Which lines hold the word "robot"? Copy each one.
-- Start --
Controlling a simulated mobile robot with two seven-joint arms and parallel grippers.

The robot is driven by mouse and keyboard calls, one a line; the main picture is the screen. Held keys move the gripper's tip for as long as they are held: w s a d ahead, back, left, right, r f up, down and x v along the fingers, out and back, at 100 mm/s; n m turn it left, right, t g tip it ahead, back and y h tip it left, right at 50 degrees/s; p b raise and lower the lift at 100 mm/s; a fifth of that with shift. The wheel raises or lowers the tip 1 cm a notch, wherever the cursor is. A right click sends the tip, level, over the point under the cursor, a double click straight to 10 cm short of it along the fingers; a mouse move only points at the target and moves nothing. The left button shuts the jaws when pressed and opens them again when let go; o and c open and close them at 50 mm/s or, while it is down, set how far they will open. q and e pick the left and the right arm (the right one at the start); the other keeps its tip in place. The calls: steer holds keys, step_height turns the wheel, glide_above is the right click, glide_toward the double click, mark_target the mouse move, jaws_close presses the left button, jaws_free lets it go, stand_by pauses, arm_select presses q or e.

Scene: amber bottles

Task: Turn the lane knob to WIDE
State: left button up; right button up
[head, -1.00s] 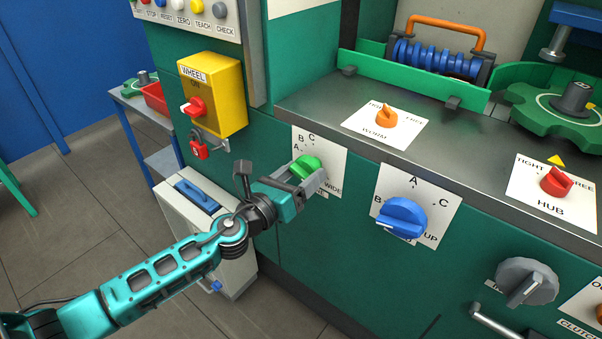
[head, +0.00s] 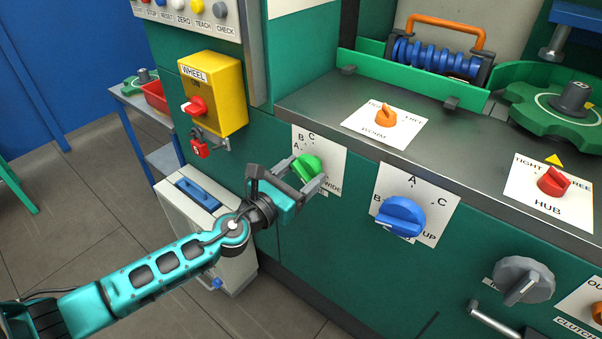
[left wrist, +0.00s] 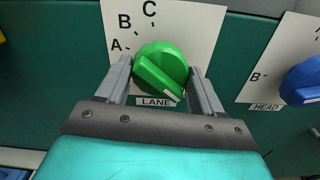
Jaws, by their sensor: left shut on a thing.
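The green lane knob (head: 308,168) sits on a white plate (head: 334,160) on the front of the green machine. The plate carries A, B and C, and WIDE at its lower right. My left gripper (head: 306,178) is shut on the knob, one finger on each side. In the left wrist view the knob (left wrist: 160,66) lies between the grey fingers (left wrist: 163,84). Its raised grip slants down to the right, with a pale mark at the lower end above the LANE label. WIDE is hidden in that view. My right gripper is not in view.
A blue knob (head: 402,216) on its own plate is close to the right. A yellow WHEEL box (head: 213,95) with a red switch and a red padlock hangs to the left. The counter edge (head: 420,170) juts out above. A pale cabinet (head: 215,235) stands below.

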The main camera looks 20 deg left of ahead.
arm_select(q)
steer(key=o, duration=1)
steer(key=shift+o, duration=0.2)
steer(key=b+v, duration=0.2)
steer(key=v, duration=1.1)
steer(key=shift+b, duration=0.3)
-- End --
--- CORRECT OUTPUT ---
Controlling a simulated mobile robot with two seven-joint arms and parallel grippers.
The robot is driven by mouse and keyboard calls, one a line; the main picture is the screen. Held keys move the gripper's tip for as long as they are held: w s a d ahead, back, left, right, r f up, down and x v along the fingers, out and back, at 100 mm/s; n m turn it left, right, t g tip it ahead, back and y h tip it left, right at 50 degrees/s; p b raise and lower the lift at 100 mm/s; a fifth of that with shift. The wheel raises or lowers the tip 1 cm a notch, wherever the cursor is. A right click sends the tip, level, over the point under the cursor, a double click straight to 10 cm short of it along the fingers; a mouse move only points at the target and moves nothing. The left button shuts the jaws when pressed and opens them again when let go; o and c open and close them at 50 mm/s or, while it is down, set how far they will open. q and e pick the left and the right arm (the right one at the start); the other keeps its tip in place. The calls: steer holds keys, step_height turns the wheel, glide_above is the right click, glide_toward the double click, mark_target the mouse move, jaws_close presses the left button, jaws_free lets it go, stand_by pauses, arm_select presses q or e.

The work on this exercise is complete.